TASK TO COMPLETE.
Starting at the first line of the data below, write out each line exactly until you reach the line containing "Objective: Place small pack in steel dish", and include that line too.

RECORDS PROVIDED.
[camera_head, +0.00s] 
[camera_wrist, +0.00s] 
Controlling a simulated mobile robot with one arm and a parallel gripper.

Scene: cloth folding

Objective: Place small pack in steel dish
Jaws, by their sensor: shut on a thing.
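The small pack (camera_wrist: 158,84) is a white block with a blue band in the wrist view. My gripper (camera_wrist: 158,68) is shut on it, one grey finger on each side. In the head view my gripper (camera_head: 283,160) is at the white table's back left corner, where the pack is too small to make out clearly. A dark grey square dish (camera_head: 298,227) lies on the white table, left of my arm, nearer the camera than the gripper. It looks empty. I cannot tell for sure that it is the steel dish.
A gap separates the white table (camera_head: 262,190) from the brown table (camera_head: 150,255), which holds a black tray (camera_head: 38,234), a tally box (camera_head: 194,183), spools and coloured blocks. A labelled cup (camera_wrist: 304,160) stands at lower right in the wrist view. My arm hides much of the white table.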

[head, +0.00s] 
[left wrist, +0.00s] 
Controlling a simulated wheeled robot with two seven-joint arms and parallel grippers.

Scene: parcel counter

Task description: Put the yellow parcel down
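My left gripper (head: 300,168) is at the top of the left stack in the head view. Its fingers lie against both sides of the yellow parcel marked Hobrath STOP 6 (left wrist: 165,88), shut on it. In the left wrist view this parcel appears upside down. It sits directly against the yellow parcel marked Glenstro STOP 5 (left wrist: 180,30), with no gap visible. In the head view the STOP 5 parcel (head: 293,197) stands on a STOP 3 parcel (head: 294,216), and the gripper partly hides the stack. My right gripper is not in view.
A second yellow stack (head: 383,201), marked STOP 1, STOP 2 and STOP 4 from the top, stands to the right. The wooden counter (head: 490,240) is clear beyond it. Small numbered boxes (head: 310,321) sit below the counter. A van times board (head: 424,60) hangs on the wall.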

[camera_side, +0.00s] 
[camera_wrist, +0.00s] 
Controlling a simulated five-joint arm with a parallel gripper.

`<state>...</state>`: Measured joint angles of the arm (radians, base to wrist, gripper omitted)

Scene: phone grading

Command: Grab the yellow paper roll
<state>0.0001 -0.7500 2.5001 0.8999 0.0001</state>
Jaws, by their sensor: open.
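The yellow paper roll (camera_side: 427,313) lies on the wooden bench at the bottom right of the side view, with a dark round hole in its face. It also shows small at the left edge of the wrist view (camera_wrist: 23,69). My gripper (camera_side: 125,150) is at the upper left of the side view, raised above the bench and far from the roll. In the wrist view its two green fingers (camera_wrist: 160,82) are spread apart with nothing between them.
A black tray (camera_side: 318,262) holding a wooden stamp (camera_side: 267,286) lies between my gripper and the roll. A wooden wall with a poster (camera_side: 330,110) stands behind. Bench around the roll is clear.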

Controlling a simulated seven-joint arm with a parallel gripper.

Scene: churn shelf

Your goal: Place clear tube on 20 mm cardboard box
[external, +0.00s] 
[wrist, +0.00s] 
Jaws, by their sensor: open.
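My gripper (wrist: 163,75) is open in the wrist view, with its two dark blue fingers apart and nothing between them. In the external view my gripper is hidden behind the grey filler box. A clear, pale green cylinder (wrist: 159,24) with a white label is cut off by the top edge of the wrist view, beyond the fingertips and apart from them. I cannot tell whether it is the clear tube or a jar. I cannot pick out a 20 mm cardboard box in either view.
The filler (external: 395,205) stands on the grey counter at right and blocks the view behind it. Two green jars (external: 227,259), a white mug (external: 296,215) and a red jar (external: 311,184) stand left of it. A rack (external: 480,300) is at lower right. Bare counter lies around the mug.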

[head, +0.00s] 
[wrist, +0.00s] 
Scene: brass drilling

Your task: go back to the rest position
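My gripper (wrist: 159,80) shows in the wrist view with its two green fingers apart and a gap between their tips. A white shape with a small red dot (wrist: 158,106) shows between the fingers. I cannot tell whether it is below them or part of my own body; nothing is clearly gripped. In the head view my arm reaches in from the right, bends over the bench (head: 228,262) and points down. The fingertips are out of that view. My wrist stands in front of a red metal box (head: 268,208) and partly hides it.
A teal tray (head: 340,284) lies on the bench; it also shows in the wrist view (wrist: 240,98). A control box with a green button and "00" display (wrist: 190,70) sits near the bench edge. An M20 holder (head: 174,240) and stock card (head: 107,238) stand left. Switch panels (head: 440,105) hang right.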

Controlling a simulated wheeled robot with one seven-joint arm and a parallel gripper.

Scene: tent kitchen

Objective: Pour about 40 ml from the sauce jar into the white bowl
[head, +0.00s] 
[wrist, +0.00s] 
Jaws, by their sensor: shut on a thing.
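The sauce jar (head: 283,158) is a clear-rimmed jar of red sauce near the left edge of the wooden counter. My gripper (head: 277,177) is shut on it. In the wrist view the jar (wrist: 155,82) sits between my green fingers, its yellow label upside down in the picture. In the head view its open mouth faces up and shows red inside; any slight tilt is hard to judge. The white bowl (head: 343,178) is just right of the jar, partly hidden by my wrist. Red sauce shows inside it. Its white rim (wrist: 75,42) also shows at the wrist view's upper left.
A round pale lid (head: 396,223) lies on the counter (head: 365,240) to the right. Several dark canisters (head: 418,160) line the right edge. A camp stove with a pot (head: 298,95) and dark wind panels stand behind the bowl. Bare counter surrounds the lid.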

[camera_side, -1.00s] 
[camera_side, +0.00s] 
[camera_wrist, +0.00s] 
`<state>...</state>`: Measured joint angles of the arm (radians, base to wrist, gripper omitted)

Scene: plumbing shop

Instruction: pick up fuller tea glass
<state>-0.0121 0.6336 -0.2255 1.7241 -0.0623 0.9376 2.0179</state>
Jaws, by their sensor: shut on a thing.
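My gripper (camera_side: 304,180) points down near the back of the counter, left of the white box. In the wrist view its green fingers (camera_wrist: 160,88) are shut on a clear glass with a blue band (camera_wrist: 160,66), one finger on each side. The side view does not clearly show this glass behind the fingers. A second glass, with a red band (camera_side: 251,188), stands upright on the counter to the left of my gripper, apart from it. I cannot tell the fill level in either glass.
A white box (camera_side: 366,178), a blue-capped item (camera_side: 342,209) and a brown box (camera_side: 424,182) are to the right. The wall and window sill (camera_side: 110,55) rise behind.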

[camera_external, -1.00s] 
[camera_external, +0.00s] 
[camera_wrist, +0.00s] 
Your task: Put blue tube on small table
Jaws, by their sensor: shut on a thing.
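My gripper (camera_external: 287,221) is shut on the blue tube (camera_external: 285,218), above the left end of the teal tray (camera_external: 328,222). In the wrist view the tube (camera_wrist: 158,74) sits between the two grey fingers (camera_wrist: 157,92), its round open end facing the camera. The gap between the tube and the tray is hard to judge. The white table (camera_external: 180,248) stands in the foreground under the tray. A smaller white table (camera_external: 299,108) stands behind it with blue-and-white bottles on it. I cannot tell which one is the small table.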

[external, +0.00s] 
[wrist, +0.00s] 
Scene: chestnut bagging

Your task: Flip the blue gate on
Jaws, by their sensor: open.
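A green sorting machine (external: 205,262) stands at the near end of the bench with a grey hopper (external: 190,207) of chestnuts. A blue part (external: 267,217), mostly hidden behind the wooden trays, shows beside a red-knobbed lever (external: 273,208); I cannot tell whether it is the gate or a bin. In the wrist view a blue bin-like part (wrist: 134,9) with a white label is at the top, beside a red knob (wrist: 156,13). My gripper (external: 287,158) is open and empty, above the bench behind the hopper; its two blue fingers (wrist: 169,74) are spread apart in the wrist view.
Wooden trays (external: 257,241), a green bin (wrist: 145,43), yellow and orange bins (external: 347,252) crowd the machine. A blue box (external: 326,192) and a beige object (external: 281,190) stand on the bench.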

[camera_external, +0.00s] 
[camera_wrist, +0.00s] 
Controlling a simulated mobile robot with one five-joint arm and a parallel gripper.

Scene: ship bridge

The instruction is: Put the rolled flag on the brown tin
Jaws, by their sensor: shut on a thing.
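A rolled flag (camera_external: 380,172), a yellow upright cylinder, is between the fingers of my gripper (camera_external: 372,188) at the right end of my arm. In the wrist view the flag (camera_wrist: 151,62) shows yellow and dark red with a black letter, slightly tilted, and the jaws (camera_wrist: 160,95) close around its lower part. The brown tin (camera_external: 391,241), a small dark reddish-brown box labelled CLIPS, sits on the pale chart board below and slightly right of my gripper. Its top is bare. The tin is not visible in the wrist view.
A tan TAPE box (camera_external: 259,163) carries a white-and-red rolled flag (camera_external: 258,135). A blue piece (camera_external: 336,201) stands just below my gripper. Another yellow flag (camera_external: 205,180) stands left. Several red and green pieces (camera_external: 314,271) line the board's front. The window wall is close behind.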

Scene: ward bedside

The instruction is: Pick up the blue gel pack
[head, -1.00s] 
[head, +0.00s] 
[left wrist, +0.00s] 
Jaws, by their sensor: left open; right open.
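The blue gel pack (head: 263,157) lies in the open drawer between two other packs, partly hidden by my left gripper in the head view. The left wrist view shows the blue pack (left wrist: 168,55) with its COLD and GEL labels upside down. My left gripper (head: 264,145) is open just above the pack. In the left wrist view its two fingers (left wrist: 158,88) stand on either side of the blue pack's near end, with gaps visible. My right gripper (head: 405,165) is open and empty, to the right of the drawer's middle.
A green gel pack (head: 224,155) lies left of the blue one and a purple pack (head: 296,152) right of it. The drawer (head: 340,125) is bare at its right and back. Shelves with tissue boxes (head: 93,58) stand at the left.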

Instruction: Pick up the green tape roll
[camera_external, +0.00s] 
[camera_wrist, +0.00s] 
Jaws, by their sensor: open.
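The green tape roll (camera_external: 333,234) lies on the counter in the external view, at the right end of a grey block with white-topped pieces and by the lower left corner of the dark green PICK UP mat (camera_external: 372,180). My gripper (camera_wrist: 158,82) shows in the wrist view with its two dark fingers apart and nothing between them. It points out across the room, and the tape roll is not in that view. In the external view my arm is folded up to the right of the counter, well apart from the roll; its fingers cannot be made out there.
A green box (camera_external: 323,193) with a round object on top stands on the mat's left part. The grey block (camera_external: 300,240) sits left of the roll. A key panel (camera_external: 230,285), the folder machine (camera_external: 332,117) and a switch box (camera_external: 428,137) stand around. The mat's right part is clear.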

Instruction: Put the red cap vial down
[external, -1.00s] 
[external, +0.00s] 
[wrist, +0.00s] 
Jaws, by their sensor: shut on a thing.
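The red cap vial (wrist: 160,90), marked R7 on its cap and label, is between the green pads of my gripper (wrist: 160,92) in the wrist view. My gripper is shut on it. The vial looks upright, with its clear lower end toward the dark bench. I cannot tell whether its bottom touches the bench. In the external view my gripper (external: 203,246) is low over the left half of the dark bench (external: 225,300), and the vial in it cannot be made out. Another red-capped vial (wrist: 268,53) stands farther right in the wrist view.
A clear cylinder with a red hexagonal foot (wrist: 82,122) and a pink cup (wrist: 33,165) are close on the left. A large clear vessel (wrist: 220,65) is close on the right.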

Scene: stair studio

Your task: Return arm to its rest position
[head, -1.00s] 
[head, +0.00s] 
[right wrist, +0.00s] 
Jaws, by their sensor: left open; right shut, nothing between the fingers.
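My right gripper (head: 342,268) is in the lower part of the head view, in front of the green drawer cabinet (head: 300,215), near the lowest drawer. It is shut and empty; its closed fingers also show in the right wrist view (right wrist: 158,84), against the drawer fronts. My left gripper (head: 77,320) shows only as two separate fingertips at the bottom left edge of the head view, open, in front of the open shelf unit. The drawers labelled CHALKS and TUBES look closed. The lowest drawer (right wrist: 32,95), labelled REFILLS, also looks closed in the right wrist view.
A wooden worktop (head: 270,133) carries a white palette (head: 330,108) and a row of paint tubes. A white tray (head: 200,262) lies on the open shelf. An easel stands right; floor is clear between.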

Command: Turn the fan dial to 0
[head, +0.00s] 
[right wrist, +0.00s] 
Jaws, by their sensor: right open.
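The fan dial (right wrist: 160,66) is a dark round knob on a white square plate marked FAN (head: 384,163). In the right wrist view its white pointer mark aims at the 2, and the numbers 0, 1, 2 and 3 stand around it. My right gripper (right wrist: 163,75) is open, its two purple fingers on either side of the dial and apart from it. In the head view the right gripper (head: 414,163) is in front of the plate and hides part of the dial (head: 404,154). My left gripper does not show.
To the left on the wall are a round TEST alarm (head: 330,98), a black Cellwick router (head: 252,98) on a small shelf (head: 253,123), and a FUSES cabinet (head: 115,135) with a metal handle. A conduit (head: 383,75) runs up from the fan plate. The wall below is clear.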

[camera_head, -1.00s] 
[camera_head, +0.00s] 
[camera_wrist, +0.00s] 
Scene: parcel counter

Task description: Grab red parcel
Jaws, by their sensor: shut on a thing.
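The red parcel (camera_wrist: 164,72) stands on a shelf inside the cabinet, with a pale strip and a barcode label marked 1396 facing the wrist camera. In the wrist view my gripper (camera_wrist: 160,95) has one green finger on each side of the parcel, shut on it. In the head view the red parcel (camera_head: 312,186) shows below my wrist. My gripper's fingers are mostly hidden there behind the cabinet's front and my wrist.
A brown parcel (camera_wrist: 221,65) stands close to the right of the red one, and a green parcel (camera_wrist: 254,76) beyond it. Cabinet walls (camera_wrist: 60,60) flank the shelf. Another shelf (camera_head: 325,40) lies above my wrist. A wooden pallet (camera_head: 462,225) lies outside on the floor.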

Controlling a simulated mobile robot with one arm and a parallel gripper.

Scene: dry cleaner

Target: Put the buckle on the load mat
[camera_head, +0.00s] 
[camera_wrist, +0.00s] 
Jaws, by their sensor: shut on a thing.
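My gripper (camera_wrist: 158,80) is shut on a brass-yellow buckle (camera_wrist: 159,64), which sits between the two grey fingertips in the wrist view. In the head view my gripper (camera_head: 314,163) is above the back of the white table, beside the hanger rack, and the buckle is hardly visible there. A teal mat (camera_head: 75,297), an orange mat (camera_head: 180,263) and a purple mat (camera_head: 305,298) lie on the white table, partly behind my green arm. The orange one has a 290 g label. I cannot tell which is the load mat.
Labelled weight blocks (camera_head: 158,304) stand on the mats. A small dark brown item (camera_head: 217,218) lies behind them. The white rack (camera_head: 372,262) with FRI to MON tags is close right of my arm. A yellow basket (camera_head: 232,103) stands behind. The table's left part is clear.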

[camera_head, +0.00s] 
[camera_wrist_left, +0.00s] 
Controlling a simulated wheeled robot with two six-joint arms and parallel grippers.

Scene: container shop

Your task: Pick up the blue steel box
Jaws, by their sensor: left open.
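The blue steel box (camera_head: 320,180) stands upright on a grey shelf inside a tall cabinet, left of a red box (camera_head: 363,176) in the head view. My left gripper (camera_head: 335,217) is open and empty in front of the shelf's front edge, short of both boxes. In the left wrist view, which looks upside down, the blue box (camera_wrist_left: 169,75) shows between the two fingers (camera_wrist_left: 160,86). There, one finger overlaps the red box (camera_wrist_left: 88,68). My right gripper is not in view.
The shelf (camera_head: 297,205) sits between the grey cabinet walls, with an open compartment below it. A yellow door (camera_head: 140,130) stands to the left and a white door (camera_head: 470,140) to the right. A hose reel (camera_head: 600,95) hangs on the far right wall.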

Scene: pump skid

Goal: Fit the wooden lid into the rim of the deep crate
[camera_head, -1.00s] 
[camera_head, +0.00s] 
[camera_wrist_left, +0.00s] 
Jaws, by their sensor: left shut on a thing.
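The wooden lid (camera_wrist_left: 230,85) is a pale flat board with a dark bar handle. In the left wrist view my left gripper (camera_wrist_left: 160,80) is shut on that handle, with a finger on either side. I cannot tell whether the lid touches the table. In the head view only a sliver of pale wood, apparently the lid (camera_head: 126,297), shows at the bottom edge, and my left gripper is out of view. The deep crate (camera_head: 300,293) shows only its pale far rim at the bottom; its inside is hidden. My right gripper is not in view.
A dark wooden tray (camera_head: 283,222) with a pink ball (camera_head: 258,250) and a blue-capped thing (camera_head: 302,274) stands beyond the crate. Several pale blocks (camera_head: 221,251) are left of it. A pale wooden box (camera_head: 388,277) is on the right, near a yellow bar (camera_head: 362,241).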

CORRECT OUTPUT.
[camera_head, +0.00s] 
[camera_wrist, +0.00s] 
Controlling a simulated mobile robot with one arm and a parallel gripper.

Scene: cloth folding

Objective: Place small pack in steel dish

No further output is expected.